Body, Mind, and Cosmos
Anita Chung Curator of Chinese Art
Reflection 2002. Irene Chou (Zhou Luyun; Chinese, 1924–2011). Ink, color, and acrylic on paper; 60 x 96 cm. Mr. and Mrs. Richard W. Whitehill Art Purchase Endowment Fund 2013.32
Whether we see traditional Chinese paintings through the contemporary lens or we try to approach contemporary ink art from a cultural and historical perspective, it is evident that the aesthetics of the Chinese brush and ink is never out of fashion. Significantly enough, it plays a role in linking China’s artistic past with the present.
On display in the Chinese painting gallery for the spring rotation are two recently acquired contemporary works by the Australian-Chinese and Hong Kong artist Irene Chou (Chinese name Zhou Luyun, 1924–2011). Not only do they join the other late Ming and early Qing paintings in the same gallery in expressing artistic individuality and experimentation, but they also add colors and vibrancy that transform the gallery’s ambiance.
Since the late 1960s, Chou had been in the forefront of the Hong Kong art scene. She participated in the New Ink Painting movement spearheaded by the artist Lu Shoukun (1919–1975). This modernist movement in the former British colony marked a dramatic contrast with the directions of guohua (national Chinese painting) developed in mainland China. Chou positioned her art as a continuation of the Chinese ink-painting tradition, yet she was eager to negotiate a position between East and West and to engage with both tradition and modernity.
Reflection was painted a decade after Chou had suffered a stroke and then moved to Brisbane, Australia, in 1991. After her stroke, Chou practiced qigong (an ancient healthcare practice integrating body movement, breathing, and meditative concentration), and she struggled to continue with artistic explorations. Here, by splattering ink freely and duplicating the ink blobs to form chance images, Chou makes an allusion to a natural world of reflected light and images. The work is symbolic of her search for the knowledge of dao and a state of “pure heart” through inner reflection. It is her imagination of Daoist freedom and mystery that connects her subjective world with the powerful life forces of the universe.

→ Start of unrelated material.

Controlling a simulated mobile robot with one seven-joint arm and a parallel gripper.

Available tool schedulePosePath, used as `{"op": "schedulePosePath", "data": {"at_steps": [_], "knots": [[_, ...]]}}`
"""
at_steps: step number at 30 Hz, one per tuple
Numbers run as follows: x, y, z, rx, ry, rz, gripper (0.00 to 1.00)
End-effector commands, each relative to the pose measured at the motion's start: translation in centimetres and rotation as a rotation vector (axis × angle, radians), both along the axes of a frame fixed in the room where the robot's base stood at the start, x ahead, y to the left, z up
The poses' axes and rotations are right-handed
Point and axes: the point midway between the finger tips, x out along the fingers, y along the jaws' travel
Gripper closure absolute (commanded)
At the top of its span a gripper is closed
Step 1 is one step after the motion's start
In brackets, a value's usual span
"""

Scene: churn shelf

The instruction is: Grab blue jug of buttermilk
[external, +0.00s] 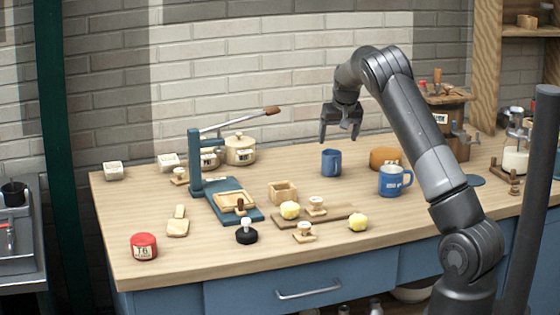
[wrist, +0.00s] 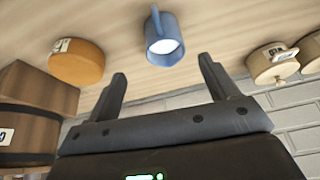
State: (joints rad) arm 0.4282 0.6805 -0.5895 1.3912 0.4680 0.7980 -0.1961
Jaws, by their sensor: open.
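A small blue jug (external: 331,162) stands upright on the wooden table, behind the middle. In the wrist view the blue jug (wrist: 161,48) shows a white filling, and its handle points to the top of the picture. My gripper (external: 340,134) is open and empty, apart from the jug and above it in the external view. In the wrist view my gripper's fingers (wrist: 162,68) are spread, with the jug beyond them, between the tips.
An orange cheese wheel (external: 384,157) stands right of the jug. Lidded crocks (external: 240,150) and a blue press (external: 194,160) are to the left. A wooden board (external: 345,214) with butter lies in front. A brick wall (external: 270,75) is behind. Bare tabletop surrounds the jug.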

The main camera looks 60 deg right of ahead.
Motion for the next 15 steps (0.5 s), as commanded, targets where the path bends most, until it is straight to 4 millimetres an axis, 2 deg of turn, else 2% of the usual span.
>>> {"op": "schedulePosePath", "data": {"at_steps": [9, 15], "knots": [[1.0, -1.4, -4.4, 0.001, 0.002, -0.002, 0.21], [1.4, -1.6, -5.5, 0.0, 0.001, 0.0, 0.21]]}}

My Heart is the Universe about 2000. Irene Chou. Ink, color, and acrylic on silk; 63.5 x 95.9 cm. Mr. and Mrs. Richard W. Whitehill Art Purchase Endowment Fund 2013.33
My Heart is the Universe belongs to a series of Chou’s late work, which is inspired by two lines written by the Southern Song idealist and neo-Confucian philosopher Lu Jiuyuan (1139–1192): The universe is my mind, and my mind is the universe. Inthis painting, thebackground of ink washes is suffused with a brilliant green to create a depth of infinite space—“the symbolic depth, the depth from one’s heart and mind,” as Chou said. In the midst of this infinite space is a small modulated sphere, her “inner self.” The sphere echoes with the red disc and red lines of veins, which are the abstract symbols for the artist’s communion with the cosmos. The painting communicates an exuberant joy and absolute freedom in her late years.
Both works summarize Chou’s artistic approach of engaging with Chinese philosophy and the abstract elements of Chinese painting to seek artistic individuality and meanings in life.